**Given material**:
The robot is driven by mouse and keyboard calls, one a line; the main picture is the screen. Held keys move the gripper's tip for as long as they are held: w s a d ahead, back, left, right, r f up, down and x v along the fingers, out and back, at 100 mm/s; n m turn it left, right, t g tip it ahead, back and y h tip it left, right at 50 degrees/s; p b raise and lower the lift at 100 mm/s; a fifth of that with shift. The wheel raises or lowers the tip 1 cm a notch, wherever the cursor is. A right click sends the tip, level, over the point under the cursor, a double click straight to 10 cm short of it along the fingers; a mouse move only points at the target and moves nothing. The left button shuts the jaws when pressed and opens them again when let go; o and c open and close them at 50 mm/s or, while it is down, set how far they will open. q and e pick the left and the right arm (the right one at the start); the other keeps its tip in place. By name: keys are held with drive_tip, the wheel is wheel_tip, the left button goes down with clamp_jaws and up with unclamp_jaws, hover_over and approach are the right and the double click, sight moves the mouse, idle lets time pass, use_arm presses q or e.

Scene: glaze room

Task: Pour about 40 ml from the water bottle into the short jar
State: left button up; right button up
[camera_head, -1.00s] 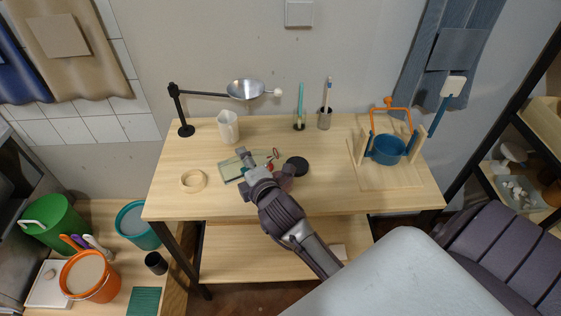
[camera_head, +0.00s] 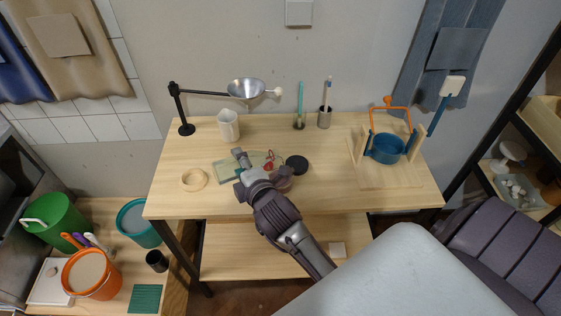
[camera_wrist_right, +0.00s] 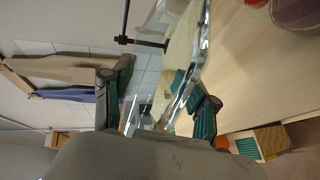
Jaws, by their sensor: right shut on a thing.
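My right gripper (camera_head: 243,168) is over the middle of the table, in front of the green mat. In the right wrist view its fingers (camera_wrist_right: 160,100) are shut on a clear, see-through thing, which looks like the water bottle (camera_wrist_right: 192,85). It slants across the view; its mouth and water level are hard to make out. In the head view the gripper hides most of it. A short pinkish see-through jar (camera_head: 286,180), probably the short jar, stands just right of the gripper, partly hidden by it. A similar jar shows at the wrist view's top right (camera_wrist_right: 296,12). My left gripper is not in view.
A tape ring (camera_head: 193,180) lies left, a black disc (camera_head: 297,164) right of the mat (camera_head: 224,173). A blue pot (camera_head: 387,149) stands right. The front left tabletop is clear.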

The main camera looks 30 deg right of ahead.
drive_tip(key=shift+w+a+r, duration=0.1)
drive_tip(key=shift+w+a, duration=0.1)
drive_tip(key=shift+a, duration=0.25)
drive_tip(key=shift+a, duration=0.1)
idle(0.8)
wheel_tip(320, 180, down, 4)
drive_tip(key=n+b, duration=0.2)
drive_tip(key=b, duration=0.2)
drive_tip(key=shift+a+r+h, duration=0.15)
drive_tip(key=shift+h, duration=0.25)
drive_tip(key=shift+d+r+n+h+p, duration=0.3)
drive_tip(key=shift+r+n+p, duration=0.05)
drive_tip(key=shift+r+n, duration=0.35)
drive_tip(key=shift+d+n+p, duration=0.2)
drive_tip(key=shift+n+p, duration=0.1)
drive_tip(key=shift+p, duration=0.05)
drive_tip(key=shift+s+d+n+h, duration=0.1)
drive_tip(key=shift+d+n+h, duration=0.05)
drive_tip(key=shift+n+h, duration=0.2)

**Problem requirements**:
Without any pictures, write out the lines running from the one containing "Scene: glaze room" through the end of the listing above, both included, exactly as given.

**The answer**:
Scene: glaze room

Task: Pour about 40 ml from the water bottle into the short jar
State: left button up; right button up
[camera_head, -1.00s] 
[camera_head, +0.00s] 
[camera_wrist_right, +0.00s] 
Jaws, by their sensor: right shut on a thing.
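My right gripper (camera_head: 243,168) is over the middle of the table, in front of the green mat. In the right wrist view its fingers (camera_wrist_right: 160,100) are shut on a clear, see-through thing, which looks like the water bottle (camera_wrist_right: 192,85). It slants across the view; its mouth and water level are hard to make out. In the head view the gripper hides most of it. A short pinkish see-through jar (camera_head: 286,180), probably the short jar, stands just right of the gripper, partly hidden by it. A similar jar shows at the wrist view's top right (camera_wrist_right: 296,12). My left gripper is not in view.
A tape ring (camera_head: 193,180) lies left, a black disc (camera_head: 297,164) right of the mat (camera_head: 224,173). A blue pot (camera_head: 387,149) stands right. The front left tabletop is clear.

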The main camera looks 30 deg right of ahead.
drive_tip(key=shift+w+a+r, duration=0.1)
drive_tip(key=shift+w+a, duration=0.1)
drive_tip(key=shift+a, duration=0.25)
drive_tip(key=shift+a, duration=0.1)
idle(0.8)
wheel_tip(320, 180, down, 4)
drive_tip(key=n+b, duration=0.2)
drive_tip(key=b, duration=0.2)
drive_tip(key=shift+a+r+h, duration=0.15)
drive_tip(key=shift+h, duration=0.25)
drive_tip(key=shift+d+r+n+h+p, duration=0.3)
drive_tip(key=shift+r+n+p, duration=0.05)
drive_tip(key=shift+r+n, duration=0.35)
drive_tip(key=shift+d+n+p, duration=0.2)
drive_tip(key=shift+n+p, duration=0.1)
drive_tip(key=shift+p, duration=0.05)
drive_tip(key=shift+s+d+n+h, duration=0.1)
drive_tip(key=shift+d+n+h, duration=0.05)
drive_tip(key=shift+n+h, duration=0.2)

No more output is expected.